Pictures stay out of the copy; restate everything else in the material exactly.

Task inputs:
-*-

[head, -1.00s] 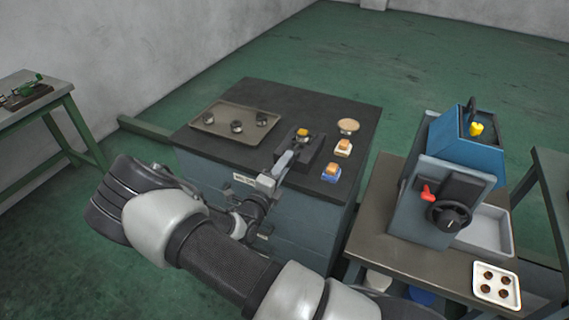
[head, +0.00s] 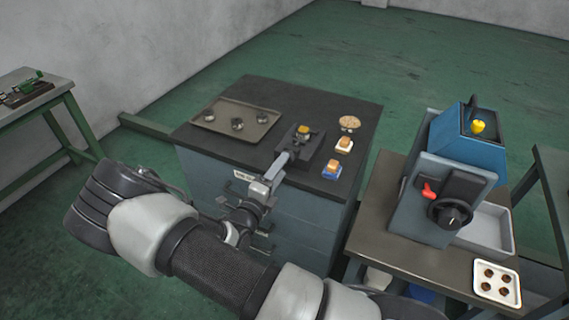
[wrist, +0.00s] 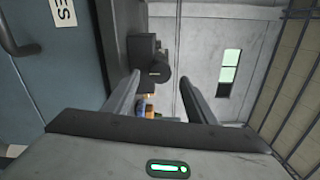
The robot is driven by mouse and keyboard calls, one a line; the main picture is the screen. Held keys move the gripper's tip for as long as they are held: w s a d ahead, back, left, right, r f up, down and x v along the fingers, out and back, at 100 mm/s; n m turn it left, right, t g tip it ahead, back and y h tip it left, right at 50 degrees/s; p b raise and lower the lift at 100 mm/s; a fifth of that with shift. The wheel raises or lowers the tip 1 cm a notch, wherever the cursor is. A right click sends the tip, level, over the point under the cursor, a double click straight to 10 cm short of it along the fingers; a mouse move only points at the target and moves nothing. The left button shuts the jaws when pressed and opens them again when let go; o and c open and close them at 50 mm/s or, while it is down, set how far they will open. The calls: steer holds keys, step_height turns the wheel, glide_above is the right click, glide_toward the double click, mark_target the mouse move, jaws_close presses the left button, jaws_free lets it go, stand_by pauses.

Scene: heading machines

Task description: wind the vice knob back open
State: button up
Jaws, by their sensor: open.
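The vice (head: 308,155) is a dark block on the black bench top, with a yellow piece (head: 304,130) at its top. My gripper (head: 290,154) is at the vice's near side, over the bench's front edge. In the wrist view its two fingers (wrist: 160,78) are apart, with nothing clamped between them. A dark round knob (wrist: 161,67) shows between the fingertips, in line with the gap; I cannot tell whether the fingers overlap it. In the head view the knob is hidden by the fingers or too small to tell.
A tray (head: 212,122) with dark round parts lies left of the vice. A blue machine (head: 455,150) stands on the right table.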

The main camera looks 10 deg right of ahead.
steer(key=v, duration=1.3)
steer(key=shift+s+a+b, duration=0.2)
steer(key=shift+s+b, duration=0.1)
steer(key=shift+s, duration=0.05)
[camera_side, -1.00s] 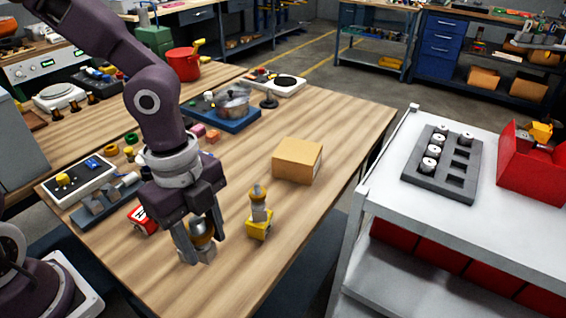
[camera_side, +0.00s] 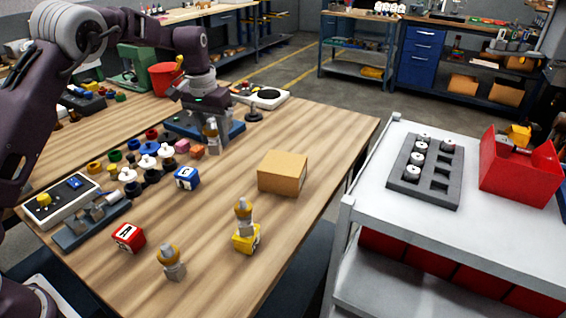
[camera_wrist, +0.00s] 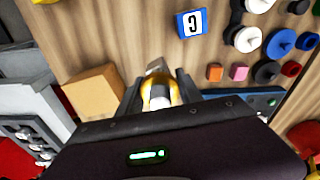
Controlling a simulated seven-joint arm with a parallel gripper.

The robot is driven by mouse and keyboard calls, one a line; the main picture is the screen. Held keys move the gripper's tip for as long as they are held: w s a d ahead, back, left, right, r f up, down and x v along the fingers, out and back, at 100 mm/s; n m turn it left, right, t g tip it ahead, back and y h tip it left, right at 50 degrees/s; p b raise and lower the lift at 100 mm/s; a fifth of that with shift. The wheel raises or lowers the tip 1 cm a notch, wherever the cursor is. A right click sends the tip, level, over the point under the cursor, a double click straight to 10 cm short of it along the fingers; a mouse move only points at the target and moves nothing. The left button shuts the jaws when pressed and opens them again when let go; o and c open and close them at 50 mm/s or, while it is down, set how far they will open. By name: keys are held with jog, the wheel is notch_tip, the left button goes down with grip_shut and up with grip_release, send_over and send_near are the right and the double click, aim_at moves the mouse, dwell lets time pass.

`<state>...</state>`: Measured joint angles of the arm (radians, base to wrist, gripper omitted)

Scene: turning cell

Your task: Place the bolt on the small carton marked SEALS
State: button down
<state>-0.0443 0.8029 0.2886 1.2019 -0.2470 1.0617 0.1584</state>
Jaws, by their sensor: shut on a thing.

-*-

Exercise output:
[head, -1.00s] 
[head, +0.00s] 
[wrist, +0.00s] 
The robot is driven by mouse and keyboard calls, one a line; the main picture is the screen. Held keys move the gripper's tip for as long as they are held: w s a d ahead, back, left, right, r f up, down and x v along the fingers, out and back, at 100 mm/s; n m turn it left, right, t g tip it ahead, back and y h tip it left, right at 50 degrees/s; p b raise and lower the lift at 100 mm/s; a fifth of that with shift. The wheel raises or lowers the tip 1 cm a notch, wherever the cursor is. A right click sends the tip, level, over the point under the cursor, a double click straight to 10 cm short of it along the fingers; a mouse move only points at the target and moves nothing. The left button shuts the jaws when pressed and opens them again when let go; o and c open and close them at 50 mm/s or, while it is down, set how far they will open. The calls: steer holds keys, step_height turns the wheel, glide_above is the right click, glide_toward the double click, mark_target the mouse move, jaws_close presses the left button, jaws_free lets it go, stand_by pauses.

Scene: heading machines

Task description: wind the vice knob back open
State: button up
Jaws, by their sensor: open.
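The vice (head: 308,155) is a dark block on the black bench top, with a yellow piece (head: 304,130) at its top. My gripper (head: 290,154) is at the vice's near side, over the bench's front edge. In the wrist view its two fingers (wrist: 160,78) are apart, with nothing clamped between them. A dark round knob (wrist: 161,67) shows between the fingertips, in line with the gap; I cannot tell whether the fingers overlap it. In the head view the knob is hidden by the fingers or too small to tell.
A tray (head: 212,122) with dark round parts lies left of the vice. A blue machine (head: 455,150) stands on the right table.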

The main camera looks 10 deg right of ahead.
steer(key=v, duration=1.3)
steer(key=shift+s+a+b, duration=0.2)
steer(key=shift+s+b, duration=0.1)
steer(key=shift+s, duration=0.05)
[camera_side, -1.00s] 
[camera_side, +0.00s] 
[camera_wrist, +0.00s] 
Controlling a simulated seven-joint arm with a parallel gripper.

The robot is driven by mouse and keyboard calls, one a line; the main picture is the screen. Held keys move the gripper's tip for as long as they are held: w s a d ahead, back, left, right, r f up, down and x v along the fingers, out and back, at 100 mm/s; n m turn it left, right, t g tip it ahead, back and y h tip it left, right at 50 degrees/s; p b raise and lower the lift at 100 mm/s; a fifth of that with shift. The wheel raises or lowers the tip 1 cm a notch, wherever the cursor is. A right click sends the tip, level, over the point under the cursor, a double click straight to 10 cm short of it along the fingers; a mouse move only points at the target and moves nothing. The left button shuts the jaws when pressed and opens them again when let go; o and c open and close them at 50 mm/s or, while it is down, set how far they will open. By name: keys are held with jog, the wheel is notch_tip, the left button goes down with grip_shut and up with grip_release, send_over and send_near are the right and the double click, aim_at moves the mouse, dwell lets time pass.

`<state>...</state>`: Measured joint angles of the arm (radians, base to wrist, gripper omitted)

Scene: turning cell

Your task: Place the bolt on the small carton marked SEALS
State: button down
<state>-0.0443 0.8029 0.2886 1.2019 -0.2470 1.0617 0.1584</state>
Jaws, by their sensor: shut on a thing.

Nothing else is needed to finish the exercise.